Maria was 27 years old before beginning her first Irish tale.  She had written a few children’s tales before that; had been an assistant to her father on Practical Education; then wrote children’s stories for her younger siblings to amuse herself, published as The Parent’s Assistant.

Castle Rackrent 1800 Title Page

In the 1790’s, as stepmothers and several siblings died of consumption (see a portrait of The Edgeworth Family at the National Portrait Gallery), Maria began collecting the story fragments that became Castle Rackrent.  In 1798, the family took refuge from anti-Ascendancy rebels and the invading French at the Inn in Longford.  Local landowners grew suspicious when Edgeworthstown was not burned to the ground.  Richard Edgeworth’s two candles in the window of the Inn (he was reading the newspaper) were assumed to be signals to the French.  The locals stormed the Inn, but Richard prevailed upon an English officer friend and his men to beat them back.

In 1800, Castle Rackrent was published anonymously.  With her father, an intrusive and pedantic editor of her books, busy organizing militias, it was written entirely without his advice or supervision.  Castle Rackrent was such a success in the first year, that the second edition had the author’s name on it.

In 1801, Belinda, her first society novel, was published.  Set in London drawing rooms, it centers on the intrigues of the marriage market.  Her father’s editorial hand fell most heavily and destructively on Belinda.

Maria’s unconventional upbringing in Edgeworthstown meant that she could be oblivious to what, in London, was thought proper for women to see, know and write about.  In Belinda, she had an English country girl marry a West Indian slave.  She changed the plot in subsequent editions, remarking to her friend and editor, “My father says that gentlemen have horrors upon this subject”.

Library at Edgeworthstown House 1888 by Richard Lovett

In 1802, Maria visited Paris with her parents and sister, where she met all the notables.  In her mid-thirties, she was introduced there to a Swedish gentleman named Mr.
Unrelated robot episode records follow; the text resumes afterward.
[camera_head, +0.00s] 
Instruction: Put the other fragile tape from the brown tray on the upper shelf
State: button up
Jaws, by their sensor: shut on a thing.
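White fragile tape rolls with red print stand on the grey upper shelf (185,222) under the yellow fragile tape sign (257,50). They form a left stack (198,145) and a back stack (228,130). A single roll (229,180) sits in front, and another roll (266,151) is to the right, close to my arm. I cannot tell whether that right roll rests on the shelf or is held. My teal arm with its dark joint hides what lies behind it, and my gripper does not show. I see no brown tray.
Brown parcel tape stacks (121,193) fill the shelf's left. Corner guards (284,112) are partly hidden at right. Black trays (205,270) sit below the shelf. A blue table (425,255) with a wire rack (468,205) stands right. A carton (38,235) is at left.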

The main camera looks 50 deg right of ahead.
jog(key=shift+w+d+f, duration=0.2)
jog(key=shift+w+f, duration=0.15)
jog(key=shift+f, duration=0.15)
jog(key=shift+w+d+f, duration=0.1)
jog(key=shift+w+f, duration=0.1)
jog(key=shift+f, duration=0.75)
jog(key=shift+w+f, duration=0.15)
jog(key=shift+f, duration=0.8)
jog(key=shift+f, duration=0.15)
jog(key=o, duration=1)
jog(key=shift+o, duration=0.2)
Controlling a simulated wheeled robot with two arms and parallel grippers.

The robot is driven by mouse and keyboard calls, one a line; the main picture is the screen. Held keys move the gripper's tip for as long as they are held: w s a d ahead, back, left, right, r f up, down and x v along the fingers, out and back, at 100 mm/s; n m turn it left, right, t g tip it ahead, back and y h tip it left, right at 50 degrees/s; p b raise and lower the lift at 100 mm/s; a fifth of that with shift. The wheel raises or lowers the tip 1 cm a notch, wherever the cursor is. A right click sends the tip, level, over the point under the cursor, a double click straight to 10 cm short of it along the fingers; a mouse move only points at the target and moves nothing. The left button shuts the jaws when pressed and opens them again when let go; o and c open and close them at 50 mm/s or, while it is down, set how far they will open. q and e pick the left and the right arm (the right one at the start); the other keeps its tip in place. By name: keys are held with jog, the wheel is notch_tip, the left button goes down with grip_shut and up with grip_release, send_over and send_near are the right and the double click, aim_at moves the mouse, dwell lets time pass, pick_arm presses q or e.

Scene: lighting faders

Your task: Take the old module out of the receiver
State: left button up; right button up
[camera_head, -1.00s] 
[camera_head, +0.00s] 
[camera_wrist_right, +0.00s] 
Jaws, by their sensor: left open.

Edelcrantz, whose offer of marriage she turned down.  The family fled Paris in the nick of time before war resumed.  In 1803, she made a trip to Edinburgh, but did not meet Sir Walter Scott.  In 1804, Maria fell seriously ill.  Her sister read her Scott’s poetry for the first time, and Maria said it healed her.  Her father disapproved of poetry, and banned it from their house, along with Romance.

All of Maria’s books were written at her corner of the table in the huge family library, the common living room of the house, amid family chatter and lessons of the children, who were both a source and an audience for her.  But Maria did not pity herself.

Maria Edgeworth by John Downman, 1807


In 1809, Maria published Tales of Fashionable Life, which satirized the fashionable nouveau riches.  It contained her novel Ennui, which was savaged by some critics for containing no references to religion.  In 1812, Tales of Fashionable Life – Vol. 2 was published.  It contains the novel The Absentee.  Maria started that novel as a play for the children.  Her father sent it off to the playwright Richard Sheridan, but the political situation, and not enough Irish actors in London, prevented its staging.

By 1813, Maria Edgeworth was an established literary celebrity. She dined with the greats, observed the world of London literary life and drew on these experiences for her fiction.  There is a point in her career, around 1814, when her reputation for admirable commitment to social reality became shadowed by criticisms of a socially improper skill at copying from life.  These are the rumors that attend success.  Edgeworth was then at the pinnacle of her career: she was paid £2,100 for Patronage in 1814, the year in which Walter Scott earned £700 for Waverley and Austen paid to publish Mansfield Park herself.  The novel did not sell well, however.  Among the many aspects of Patronage singled out for criticism was Edgeworth’s use of the word “spittle” – considered improper for a woman.

On June 13, 1817, her father died at the age of 71.  Maria was crushed, and carried traces of that sorrow for the rest of her life.  She began finishing her father’s memoirs.

Abbotsford House CC BY-SA 2.0 de, Link
Sir Walter Scott by Sir Thomas Lawrence

In April 1820, at the age of 52, Maria made a second visit to Paris, and was warmly received by friends and the French Royal extended family – she spoke excellent French.  In May 1823, she made a second trip to Edinburgh with two younger sisters, and was invited to Sir Walter Scott’s house at Abbotsford.  After years of correspondence, Maria and Scott were instant friends.  He called her “the lioness” and “full of fun and spirit”.  Two years later, Sir Walter Scott visited Edgeworthstown and toured the Irish countryside.

In Maria’s last years, she received many visitors from England, America, and the Continent.  Her house became a place of pilgrimage.  Everyone had to stop at Edgeworthstown.

From 1846 to 1849, the population of Edgeworthstown’s village was halved by the Famine, and Maria worked hard to support her Irish tenants, organizing donations from as far away as America.  During that period, her vigor declined, but she was still climbing ladders like a kid.  She had “indomitable youthfulness,” and a “childlike enjoyment of the very smallest adventures”.  On May 23, 1849, Maria Edgeworth died of a heart attack at the age of eighty-one.